Marlins Upset Yankees to Win the 2003 World Series
The Florida Marlins went into Yankee Stadium and came out with the World Series trophy. Florida beat the New York Yankees 2-0 Saturday night in Game 6, finishing the series four games to two and giving South Florida its second baseball cha…
The Florida Marlins went into Yankee Stadium and came out with the World Series trophy.
Florida beat the New York Yankees 2-0 Saturday night in Game 6, finishing the series four games to two and giving South Florida its second baseball championship in seven seasons. The Marlins won the final two games in New York, turning what began as a daunting matchup against baseball’s most famous franchise into another October upset.

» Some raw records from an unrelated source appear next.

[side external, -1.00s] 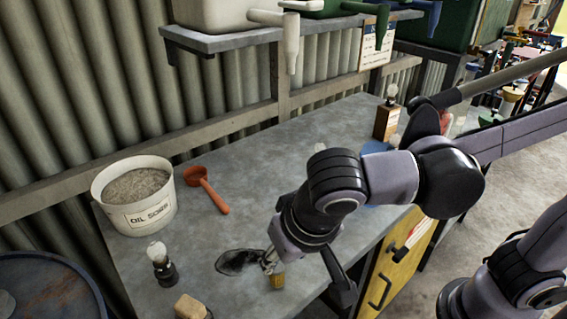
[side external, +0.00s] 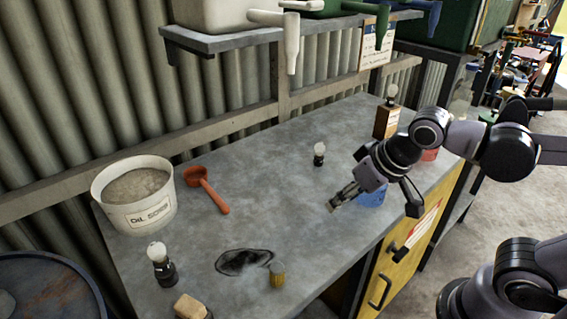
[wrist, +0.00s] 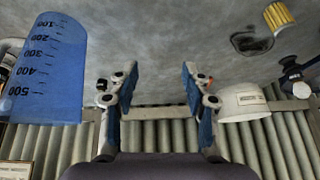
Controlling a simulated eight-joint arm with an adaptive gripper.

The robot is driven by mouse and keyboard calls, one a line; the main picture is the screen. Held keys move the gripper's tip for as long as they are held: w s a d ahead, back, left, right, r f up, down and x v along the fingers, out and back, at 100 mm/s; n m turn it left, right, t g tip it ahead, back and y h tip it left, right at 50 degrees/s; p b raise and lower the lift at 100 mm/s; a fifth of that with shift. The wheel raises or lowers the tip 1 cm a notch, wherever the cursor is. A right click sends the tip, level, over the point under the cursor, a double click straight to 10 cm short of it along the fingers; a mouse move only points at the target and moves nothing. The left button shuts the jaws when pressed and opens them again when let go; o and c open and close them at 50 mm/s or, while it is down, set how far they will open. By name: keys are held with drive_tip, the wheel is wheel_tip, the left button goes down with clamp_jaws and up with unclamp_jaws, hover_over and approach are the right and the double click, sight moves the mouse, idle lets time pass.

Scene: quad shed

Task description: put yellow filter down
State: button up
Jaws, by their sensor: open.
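The yellow filter (side external: 277,275) stands upright on the grey bench, at the right edge of a dark oily stain (side external: 244,262). In the wrist view the filter (wrist: 278,16) is at the top right, well away from my fingers. My gripper (side external: 334,207) is above the bench, to the right of and farther back than the filter. In the wrist view my gripper (wrist: 160,85) has its two blue-padded fingers spread apart, with nothing between them.
A blue measuring jug (wrist: 48,75) is close on the left in the wrist view. An oil sorb bucket (side external: 135,200), orange scoop (side external: 207,190), brush (side external: 161,264) and wooden block (side external: 190,307) are on the left. A dark bottle (side external: 319,154) stands behind my gripper. The bench middle is clear.

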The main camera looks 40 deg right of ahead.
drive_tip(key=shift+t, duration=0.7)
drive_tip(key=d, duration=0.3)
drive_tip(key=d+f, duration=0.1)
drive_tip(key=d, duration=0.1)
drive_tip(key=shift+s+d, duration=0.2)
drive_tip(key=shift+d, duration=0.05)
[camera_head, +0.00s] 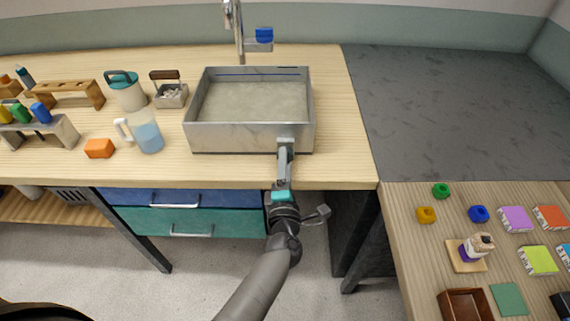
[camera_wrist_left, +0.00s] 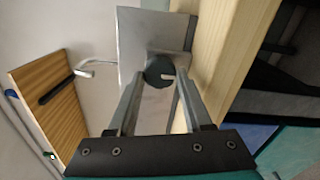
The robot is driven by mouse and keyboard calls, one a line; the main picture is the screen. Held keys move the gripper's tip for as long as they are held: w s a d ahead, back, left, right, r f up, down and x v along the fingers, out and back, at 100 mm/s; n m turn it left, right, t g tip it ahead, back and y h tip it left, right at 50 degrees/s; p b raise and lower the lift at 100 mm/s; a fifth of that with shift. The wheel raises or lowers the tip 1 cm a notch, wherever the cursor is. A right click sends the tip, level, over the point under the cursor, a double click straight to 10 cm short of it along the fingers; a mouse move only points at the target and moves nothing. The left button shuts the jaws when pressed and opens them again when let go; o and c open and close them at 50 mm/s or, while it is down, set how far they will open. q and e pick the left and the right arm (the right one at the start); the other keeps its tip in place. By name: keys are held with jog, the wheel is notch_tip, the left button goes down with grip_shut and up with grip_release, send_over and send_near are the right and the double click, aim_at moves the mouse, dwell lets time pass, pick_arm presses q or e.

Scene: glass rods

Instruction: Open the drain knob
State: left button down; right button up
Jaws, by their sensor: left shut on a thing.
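The drain knob (camera_wrist_left: 156,70) is a dark round disc on the front wall of the grey metal sink. It shows in the left wrist view; in the head view my gripper hides it. The sink (camera_head: 235,138) stands on the wooden counter, and its front wall also fills the middle of the wrist view (camera_wrist_left: 140,38). My left gripper (camera_head: 286,146) reaches to the lower right of the sink's front wall. In the wrist view its two fingertips (camera_wrist_left: 160,76) are at either side of the knob, shut on it. My right gripper is out of view.
A faucet (camera_head: 238,35) with a blue handle (camera_head: 264,36) stands behind the sink. Left of it are a pitcher (camera_head: 147,136), a teal-lidded jug (camera_head: 126,92) and an orange block (camera_head: 99,148). A blue drawer (camera_head: 225,199) lies below. The dark counter (camera_head: 460,110) at right is clear.

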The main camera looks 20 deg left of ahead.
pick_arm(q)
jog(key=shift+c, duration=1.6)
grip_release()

The series shifted for good after the Yankees took a 2-1 lead earlier in the week. Florida answered with three straight wins, taking Game 4 in extra innings, Game 5 at home and then the clincher in the Bronx. By the end, the Marlins had done more than stretch the Yankees. They had shut them out in their own stadium with the season on the line.
For South Florida fans, the championship brings back memories of 1997, when the franchise won its first title. This one arrives with its own identity: a younger Marlins team closing out the Yankees on the road, far from Miami but very much in front of the baseball world.
The result will be hard to miss when school resumes. In Broward classrooms, buses and lunch lines, even students who only followed the highlights have an easy headline to repeat: Marlins beat Yankees in six. The final score gives the story extra punch. A 2-0 clincher leaves no room for confusion about how the night ended.
Baseball-Reference’s series record lists the Marlins as 4-2 winners, with Florida taking Games 1, 4, 5 and 6. The final game was played October 25 at Yankee Stadium, where the Marlins held New York scoreless and completed one of the biggest South Florida sports moments of the school year.
For Piper freshmen, the championship lands early in high school, before homecoming memories have even had time to settle. Years from now, this may be one of the first big sports stories tied to the class of 2007’s time on campus: the fall when the Marlins silenced Yankee Stadium.